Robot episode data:
════════

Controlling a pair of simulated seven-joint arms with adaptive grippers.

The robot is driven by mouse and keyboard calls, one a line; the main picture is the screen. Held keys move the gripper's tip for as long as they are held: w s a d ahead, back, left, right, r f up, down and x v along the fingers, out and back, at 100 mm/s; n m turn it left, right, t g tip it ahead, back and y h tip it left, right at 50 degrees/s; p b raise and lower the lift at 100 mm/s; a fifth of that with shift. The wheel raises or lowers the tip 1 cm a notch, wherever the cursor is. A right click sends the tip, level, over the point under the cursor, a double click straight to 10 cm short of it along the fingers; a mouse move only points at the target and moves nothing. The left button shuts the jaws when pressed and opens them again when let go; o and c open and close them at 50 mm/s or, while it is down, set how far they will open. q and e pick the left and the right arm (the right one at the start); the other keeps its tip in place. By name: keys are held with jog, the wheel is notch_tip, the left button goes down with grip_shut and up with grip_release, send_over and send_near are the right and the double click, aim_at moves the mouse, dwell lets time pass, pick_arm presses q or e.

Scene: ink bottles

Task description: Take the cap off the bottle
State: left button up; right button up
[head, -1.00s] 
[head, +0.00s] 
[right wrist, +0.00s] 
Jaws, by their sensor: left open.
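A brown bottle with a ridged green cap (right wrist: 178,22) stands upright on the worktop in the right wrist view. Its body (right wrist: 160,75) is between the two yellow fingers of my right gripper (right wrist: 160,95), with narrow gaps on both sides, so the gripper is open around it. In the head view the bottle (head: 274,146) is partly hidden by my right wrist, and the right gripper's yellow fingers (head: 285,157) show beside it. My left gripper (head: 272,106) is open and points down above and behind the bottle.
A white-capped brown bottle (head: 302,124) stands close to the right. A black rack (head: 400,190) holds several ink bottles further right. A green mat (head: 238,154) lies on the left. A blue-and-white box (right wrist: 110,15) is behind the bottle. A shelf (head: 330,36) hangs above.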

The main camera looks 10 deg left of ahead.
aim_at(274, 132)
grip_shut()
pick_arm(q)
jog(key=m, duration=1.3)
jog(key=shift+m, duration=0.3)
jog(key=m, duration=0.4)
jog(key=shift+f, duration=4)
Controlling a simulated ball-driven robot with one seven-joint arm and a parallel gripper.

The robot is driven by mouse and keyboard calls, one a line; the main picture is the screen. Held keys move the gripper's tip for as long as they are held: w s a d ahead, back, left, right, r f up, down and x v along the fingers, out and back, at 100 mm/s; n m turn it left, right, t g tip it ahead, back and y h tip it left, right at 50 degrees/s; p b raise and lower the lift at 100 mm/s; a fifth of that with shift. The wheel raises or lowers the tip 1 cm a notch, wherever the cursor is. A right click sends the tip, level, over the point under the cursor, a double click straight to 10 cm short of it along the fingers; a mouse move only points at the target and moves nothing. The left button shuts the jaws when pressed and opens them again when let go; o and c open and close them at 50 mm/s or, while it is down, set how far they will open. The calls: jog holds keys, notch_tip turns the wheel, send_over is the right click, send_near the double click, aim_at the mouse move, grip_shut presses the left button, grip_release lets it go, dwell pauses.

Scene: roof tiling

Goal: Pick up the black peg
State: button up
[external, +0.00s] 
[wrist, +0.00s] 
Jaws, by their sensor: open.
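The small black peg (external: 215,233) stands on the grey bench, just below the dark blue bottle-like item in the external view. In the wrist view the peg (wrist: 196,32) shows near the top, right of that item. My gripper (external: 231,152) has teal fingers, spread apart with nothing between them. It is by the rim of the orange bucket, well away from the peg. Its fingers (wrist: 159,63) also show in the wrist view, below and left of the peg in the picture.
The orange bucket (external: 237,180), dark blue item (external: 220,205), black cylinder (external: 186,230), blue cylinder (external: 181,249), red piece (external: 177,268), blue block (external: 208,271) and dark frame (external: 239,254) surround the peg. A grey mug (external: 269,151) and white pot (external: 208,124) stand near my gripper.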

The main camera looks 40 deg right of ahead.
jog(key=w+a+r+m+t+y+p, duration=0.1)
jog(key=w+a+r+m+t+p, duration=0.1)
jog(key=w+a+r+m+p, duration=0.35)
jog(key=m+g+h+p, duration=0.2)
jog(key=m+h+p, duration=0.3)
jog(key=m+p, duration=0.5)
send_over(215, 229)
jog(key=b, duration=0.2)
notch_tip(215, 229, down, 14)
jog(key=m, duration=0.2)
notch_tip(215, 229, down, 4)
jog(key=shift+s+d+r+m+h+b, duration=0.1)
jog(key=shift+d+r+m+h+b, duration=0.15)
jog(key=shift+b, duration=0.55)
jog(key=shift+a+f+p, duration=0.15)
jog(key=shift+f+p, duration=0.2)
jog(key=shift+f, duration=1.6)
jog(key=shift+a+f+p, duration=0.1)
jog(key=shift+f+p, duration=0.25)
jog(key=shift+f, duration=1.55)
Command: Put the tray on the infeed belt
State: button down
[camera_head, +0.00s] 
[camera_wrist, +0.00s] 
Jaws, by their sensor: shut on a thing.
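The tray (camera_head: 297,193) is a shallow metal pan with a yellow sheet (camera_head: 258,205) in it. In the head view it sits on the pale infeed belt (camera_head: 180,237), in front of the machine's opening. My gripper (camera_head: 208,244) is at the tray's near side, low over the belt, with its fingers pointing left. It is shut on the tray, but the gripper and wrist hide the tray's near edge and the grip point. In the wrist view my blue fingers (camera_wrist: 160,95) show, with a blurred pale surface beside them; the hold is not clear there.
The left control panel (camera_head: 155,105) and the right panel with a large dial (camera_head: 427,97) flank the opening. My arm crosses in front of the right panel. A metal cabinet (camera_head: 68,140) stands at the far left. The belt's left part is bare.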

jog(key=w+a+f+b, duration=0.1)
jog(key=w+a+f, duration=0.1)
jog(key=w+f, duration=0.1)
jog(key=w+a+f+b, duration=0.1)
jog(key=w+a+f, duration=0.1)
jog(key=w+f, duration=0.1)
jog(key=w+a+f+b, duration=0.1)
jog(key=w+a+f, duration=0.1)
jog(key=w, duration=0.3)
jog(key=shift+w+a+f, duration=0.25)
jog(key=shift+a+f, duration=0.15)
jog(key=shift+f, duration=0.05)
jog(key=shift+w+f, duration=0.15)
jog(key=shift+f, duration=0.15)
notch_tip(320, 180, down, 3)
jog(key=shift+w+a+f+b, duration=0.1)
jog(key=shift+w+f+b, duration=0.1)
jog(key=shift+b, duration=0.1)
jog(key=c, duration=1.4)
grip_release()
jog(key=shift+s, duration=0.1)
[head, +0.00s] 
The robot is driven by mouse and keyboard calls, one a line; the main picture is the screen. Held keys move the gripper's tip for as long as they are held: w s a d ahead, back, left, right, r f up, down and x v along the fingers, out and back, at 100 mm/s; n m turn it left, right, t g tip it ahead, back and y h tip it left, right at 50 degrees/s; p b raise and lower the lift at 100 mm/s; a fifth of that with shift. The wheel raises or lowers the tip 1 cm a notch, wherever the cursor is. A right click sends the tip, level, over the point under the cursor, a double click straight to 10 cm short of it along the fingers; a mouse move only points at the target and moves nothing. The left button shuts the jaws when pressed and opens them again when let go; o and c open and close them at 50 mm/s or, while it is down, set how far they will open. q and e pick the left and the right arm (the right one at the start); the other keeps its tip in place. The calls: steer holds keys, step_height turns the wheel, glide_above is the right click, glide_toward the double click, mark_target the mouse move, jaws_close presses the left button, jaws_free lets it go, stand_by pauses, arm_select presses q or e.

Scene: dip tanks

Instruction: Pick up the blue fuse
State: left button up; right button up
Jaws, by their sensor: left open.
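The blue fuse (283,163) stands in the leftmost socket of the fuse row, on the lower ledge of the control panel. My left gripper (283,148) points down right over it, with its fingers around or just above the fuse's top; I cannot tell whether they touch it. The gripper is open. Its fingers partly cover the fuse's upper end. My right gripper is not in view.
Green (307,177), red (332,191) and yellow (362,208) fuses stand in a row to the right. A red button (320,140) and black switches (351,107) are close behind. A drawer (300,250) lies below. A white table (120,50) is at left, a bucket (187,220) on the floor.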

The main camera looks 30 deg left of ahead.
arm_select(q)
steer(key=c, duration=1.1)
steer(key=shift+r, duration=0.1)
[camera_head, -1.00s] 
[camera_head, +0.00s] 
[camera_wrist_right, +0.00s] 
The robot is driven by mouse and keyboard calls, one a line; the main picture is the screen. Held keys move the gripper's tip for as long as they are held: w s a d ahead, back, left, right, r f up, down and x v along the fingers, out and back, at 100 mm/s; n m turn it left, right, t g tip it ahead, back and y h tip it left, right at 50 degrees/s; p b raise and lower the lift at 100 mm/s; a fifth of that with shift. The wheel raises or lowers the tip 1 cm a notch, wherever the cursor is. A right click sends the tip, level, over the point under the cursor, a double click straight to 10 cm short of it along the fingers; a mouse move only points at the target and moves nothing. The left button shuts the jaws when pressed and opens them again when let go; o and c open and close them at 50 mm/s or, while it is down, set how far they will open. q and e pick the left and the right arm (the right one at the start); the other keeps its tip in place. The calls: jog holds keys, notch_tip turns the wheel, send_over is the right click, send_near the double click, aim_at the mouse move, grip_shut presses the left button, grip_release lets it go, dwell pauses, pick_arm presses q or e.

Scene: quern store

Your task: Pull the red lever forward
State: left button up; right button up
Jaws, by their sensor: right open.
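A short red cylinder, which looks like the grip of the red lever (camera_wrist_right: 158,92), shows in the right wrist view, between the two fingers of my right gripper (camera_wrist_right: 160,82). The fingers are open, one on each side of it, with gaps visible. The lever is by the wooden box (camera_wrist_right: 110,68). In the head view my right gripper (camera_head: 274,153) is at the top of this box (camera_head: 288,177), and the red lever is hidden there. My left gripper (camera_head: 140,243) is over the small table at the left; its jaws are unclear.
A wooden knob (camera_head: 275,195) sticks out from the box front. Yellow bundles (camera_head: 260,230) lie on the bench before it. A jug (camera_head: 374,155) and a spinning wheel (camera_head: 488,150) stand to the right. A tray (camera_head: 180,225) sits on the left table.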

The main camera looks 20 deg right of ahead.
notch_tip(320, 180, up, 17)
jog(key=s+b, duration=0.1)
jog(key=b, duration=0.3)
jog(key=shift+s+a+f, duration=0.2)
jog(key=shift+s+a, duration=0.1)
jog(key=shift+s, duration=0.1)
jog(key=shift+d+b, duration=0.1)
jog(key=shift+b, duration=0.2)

════════

Written exercise: Copy out every line of the data that includes "joint".

Completed task:
Controlling a pair of simulated seven-joint arms with adaptive grippers.
Controlling a simulated ball-driven robot with one seven-joint arm and a parallel gripper.

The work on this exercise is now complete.